Studies have shown that for a short subsea tieback, the net savings in the material and fabrication of the lower-pressure rated flowline and riser tiebacks offset the incremental cost of incorporating a subsea HIPPS. This result is based on mild steel flowline/riser materials. So the net cost of incorporating subsea HIPPS in the project for the design case illustrated is zero. For zero net cost, the subsea HIPPS offers significant benefits:
- Lower offshore installation costs
- Easier offshore transportation and handling due to lighter pipes
- Higher production rates, revenue, and recoverable reserves
- Early payback with incrementally higher oil and gas flow
- Flow assurance benefits associated with higher flowing wellhead and flowline temperatures.

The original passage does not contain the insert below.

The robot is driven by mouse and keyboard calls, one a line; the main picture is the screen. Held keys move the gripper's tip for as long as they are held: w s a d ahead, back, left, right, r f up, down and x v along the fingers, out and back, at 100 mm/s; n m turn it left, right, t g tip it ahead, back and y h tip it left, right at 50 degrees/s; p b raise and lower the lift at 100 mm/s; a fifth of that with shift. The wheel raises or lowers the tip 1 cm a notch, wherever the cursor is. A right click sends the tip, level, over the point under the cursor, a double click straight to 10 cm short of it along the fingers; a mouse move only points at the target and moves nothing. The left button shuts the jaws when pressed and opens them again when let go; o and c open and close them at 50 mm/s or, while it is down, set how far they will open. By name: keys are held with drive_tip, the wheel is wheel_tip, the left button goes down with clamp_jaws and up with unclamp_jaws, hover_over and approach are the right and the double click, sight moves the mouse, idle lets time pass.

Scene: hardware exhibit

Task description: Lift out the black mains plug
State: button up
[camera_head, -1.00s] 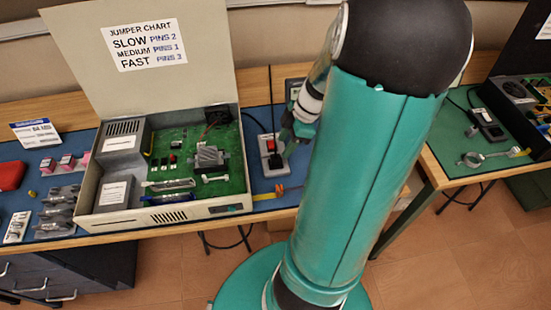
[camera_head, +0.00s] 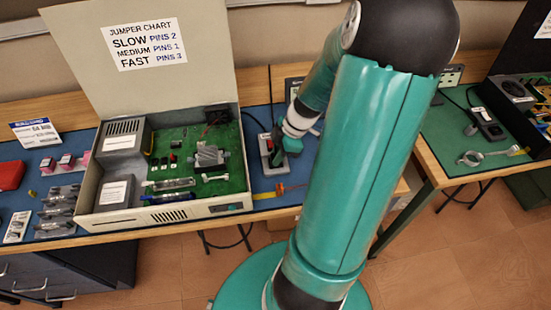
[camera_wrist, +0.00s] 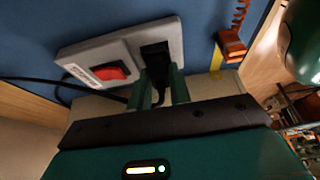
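The black mains plug (camera_wrist: 155,57) sits in the grey socket box (camera_wrist: 92,54), beside a red rocker switch (camera_wrist: 111,73) in the wrist view. My gripper (camera_wrist: 161,82) is at the plug, one green finger on each side of its near end and cord. The fingers stand apart, but I cannot tell whether they press on the plug. In the head view my gripper (camera_head: 287,146) is over the right part of the socket box (camera_head: 267,152) and hides the plug there.
An open computer case (camera_head: 160,212) with a green board stands left of the socket. A yellow strip and orange coiled piece (camera_wrist: 232,43) lie right of the socket. A dark cable runs from the box's left side. A green-topped table (camera_head: 440,150) stands further right.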

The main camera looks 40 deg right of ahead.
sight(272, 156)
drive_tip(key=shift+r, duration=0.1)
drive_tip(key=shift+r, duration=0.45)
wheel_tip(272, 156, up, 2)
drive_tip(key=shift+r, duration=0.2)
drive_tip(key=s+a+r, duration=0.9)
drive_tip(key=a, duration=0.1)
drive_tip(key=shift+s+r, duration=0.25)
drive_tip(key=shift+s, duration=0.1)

Installing subsea HIPPS for high-pressure deepwater fields maximizes the total asset value by accelerating the cash flow.
Editor’s Note: This is a summary of SPE 89998 presented at the September 2004 ATCE. This paper has been peer reviewed.
Terminology used for dynamic flow analysis
Trigger pressure - This pressure is usually 500 psi above the flowing pressure. This is the pressure at which the control module will start closing the subsea HIPPS valves.
Design pressure - The flowline can be de-rated to a pressure between the flowing pressure and the wellhead shut-in pressure. This pressure should be sufficiently higher than flowing pressure to allow time for the HIPPS control module to sense the high-pressure condition and close the valves.
Primary trigger - The primary trigger function activates if the subsea control module detects a pressure above trigger pressure. The response time for the primary trigger is 2 sec.
Secondary trigger - The secondary trigger function activates in the unlikely event of a primary trigger failure. The secondary trigger function activates if the topsides control module detects a pressure above trigger pressure. The response time for secondary trigger is 20 sec.